Display. The screen is absolutely beautiful. It’s a 320 x 480 transflective display with a virtual Graffiti area, and it measures 2.16″ by 3.24″. The extra screen real estate comes in very useful in the GPS mapping programs. The maps seem large and are very colorful. The backlight has a wide range of settings, from dim (dimmer than the lowest setting on my Tungsten C) to bright. It also has an “off” setting to conserve power. Being transflective, it’s fairly easy to read in direct sunlight, but requires the backlight indoors.
“Virtual Graffiti area” is a term that means the standard silk-screened Graffiti area that exists below the screen on most other Palm devices is absent, replaced with more screen space. This creates a larger viewable area, something that comes in handy when viewing maps. The area at the bottom of the screen has graphics presented on it that looks like the old, silk-screened Graffiti area. This Graffiti area can be removed by tapping a small icon, leaving more screen space for other things, like maps, for instance. If you like virtual Graffiti, you’ll love the iQue. Garmin has juiced-up the VG area with some GPS-specific functions, like a routing icon, and a display that shows the status of the GPS receiver. This status display shows when the receiver is searching for satellite fixes.
Communications. While it does not have any form of integrated wireless, the iQue has a built-in Global Positioning System (GPS). However, it is not NMEA compliant, which means that you can’t use off-the-shelf mapping products like Mapopolis or Street Finder until the developers make special versions for the iQue. (Or maybe some enterprising developer will create a driver that produces NMEA codes so that existing software won’t care.) Having said that, the built-in GPS software is excellent and seems well supported and maintained on the Garmin web site.
Expansion. The iQue has a Secure Digital card slot and, as mentioned earlier, a Universal Connector.
Power. As for battery life, it’s really hard to say. I have not had time to do extensive testing but I did poke and prod the thing over a few days and found the battery drained more rapidly than I would have liked. Keep in mind that I was playing around with the GPS and MP3 player quite a bit. No doubt the GPS receiver eats up a bit of the battery. A 12-volt car adapter is available from Garmin’s web site for $29.99.

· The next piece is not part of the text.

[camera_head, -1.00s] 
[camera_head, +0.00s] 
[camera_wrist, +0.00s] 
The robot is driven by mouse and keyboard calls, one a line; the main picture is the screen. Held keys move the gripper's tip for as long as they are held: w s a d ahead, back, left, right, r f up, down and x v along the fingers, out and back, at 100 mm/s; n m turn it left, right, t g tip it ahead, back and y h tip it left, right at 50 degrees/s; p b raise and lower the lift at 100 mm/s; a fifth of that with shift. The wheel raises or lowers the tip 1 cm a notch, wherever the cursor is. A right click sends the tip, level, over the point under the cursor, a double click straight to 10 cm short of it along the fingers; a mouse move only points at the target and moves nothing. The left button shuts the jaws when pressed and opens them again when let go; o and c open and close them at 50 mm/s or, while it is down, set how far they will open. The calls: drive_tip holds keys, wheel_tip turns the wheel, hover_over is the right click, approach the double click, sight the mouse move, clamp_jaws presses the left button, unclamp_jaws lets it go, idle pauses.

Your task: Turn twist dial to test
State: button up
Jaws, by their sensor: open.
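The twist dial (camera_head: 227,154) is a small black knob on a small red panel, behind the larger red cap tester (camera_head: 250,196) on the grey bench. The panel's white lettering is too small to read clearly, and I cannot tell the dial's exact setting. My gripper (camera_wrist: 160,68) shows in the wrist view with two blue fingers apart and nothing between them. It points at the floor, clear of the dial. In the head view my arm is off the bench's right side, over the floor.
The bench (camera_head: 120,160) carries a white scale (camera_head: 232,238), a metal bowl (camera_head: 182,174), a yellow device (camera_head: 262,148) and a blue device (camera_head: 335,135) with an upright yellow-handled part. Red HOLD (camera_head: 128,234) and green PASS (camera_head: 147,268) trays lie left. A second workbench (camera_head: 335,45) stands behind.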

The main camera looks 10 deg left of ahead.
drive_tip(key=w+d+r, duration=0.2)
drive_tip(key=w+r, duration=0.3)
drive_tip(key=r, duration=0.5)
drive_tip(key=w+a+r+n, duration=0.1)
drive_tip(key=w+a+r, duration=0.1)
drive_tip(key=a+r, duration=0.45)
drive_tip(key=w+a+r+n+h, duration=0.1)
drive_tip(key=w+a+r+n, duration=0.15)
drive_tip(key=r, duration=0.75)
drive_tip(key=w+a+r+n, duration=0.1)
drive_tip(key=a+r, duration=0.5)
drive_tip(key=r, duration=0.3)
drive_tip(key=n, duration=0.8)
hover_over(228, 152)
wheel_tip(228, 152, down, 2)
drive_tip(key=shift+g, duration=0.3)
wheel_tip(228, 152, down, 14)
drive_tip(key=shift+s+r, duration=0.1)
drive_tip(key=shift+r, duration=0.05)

Applications. Garmin has added several nice touches to the software on the iQue 3600, but overall I found the software installation process to be buggy and confusing and the third-party software package to be skimpy. (A full version of Documents To Go would have been a nice addition.)
The software comes on three CD ROMs: one for the Palm Desktop (Windows only, Macintosh is not supported) and third-party applications, and two disks containing maps. It’s necessary to load the Garmin version of the Palm Desktop software, since the version I’m running for my Palm Tungsten C did not recognize the iQue. (Windows complained about the new USB device trying to connect.) However, after installing Garmin’s Palm Desktop version, it connected and performed a HotSync operation just fine.
The setup program for the maps seemed buggy. It prompted for disk swaps before it had finished copying files, causing Windows to complain about missing disk volumes. (A little patience and a few retries seemed to resolve the problem.) As for the confusing part, the installation software creates a Garmin folder in your Start Menu, and a Palm Desktop icon on your desktop. That may not seem confusing to you, but when I saw that the Garmin menu only allows you to reinstall or de-install, I was scratching my head for a way to install the detailed maps. After reading the manual, it was clear that the maps may be installed only from within the Palm Desktop application. Go figure.
Garmin has also taken control of the Palm OS Find function. When you tap the Find icon on the iQue, you get a whole list of GPS-enabled find features, including finding a city or a specific address or place, rather than the standard Palm pop-up search box. Of course, a normal text find is also still available. Curiously, the Find Cities function listed about ten “Atlanta” entries, like Atlanta, IL, Atlanta, KS, and Atlanta, ID, but no Atlanta, Georgia. Call me crazy, but I would think that Atlanta GA ought to be on that list. (Makes you wonder how many other quirks exist in its database of locations.)
The Address Book and Date Book have also been enhanced to support GPS functions. For instance, every address can have a location associated with it. Tap on an address that has a location and you can have the device find a route from your current location to that address, and give you voice directions as you drive. The same applies to Date book entries. Suppose you have a meeting downtown at the Hilton Hotel. Your appointment can have the Hilton set as the location. When the alarm goes off to remind you about the meeting, just tap the Route to menu item, hop in your car, and your little pocket device will give you detailed directions so you don’t get lost — and with voice commands so you can keep your eyes on the road.
There’s a large selection of GPS-enabled programs pre-installed on the device, such as a trip log, a routing program, and a compass. I found the mapping program to be quite detailed and easy to use, though the map selection process on the desktop was a bit difficult to use. The maps take up lots of memory on the device, so you have to choose your detailed maps carefully. I tried to load the entire metro Atlanta area details onto the device, but there just wasn’t enough room. On the plus side, I noticed only slight delays when the maps were loaded from the SD card instead of internal memory. While my test wasn’t very scientific, I felt the performance was more than adequate. The Maps views allow you to zoom in and out using the scroll buttons on the front of the device or the rocker wheel on the left side. You can also move the map by dragging it across the screen with the stylus. There is a slight delay (less than a second in most cases) when scrolling from one area of a detailed map to another area, caused by loading map files.
The Garmin iQue 3600 handheld is a cool device. It is relatively small and lightweight for a device that is both a PDA and a GPS. And it doubles as an MP3 player and a voice recorder. However, before you run out and buy one of these devices, remember that it is not NMEA compliant and it does not have integrated wireless networking.